Problem statement: Compile every line that includes the word "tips".

Tool calls from robot episodes:
%%
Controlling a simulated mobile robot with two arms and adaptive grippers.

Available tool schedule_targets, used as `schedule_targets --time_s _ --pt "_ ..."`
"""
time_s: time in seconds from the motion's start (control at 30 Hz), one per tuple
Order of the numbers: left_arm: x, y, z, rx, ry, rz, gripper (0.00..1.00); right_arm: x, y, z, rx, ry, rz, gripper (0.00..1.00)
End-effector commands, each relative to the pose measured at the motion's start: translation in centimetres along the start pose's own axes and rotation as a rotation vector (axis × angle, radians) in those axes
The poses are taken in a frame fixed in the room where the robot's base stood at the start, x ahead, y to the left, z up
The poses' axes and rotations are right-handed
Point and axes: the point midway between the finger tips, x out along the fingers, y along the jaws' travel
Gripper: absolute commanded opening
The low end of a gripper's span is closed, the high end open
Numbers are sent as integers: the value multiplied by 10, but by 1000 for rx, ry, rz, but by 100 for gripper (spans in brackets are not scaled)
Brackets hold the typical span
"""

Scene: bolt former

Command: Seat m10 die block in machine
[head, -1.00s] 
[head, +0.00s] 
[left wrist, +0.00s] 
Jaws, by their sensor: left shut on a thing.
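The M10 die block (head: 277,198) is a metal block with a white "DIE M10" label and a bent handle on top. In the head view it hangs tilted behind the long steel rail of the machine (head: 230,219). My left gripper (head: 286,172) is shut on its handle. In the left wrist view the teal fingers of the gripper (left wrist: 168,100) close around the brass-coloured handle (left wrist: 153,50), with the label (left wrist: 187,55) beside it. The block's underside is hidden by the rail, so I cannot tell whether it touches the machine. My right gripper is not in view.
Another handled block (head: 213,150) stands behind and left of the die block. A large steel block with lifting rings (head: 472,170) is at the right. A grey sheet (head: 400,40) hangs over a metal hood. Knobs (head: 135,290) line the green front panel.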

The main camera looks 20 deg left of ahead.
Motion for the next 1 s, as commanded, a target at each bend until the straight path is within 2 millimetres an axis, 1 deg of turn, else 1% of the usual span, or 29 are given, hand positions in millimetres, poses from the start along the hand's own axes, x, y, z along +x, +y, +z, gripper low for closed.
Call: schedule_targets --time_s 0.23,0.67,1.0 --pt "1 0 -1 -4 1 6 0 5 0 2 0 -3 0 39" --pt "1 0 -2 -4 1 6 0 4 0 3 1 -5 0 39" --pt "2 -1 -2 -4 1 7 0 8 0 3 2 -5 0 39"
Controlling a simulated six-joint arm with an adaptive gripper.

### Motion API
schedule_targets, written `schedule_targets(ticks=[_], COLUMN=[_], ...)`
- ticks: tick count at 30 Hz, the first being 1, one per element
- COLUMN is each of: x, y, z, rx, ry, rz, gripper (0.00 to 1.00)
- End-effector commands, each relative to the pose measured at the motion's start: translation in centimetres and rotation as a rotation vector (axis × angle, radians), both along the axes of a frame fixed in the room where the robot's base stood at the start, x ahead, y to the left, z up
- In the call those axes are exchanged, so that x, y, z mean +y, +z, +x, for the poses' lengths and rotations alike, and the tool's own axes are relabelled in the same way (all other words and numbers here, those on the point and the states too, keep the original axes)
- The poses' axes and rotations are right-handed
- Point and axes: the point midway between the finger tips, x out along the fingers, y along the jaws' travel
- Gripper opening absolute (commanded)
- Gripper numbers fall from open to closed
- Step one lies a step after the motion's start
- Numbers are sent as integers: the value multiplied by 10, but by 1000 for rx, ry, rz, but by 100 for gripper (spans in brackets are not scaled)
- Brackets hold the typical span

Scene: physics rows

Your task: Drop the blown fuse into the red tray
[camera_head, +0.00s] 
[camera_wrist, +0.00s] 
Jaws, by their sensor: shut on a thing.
%%
Solution to this problem:
Point and axes: the point midway between the finger tips, x out along the fingers, y along the jaws' travel
- Point and axes: the point midway between the finger tips, x out along the fingers, y along the jaws' travel

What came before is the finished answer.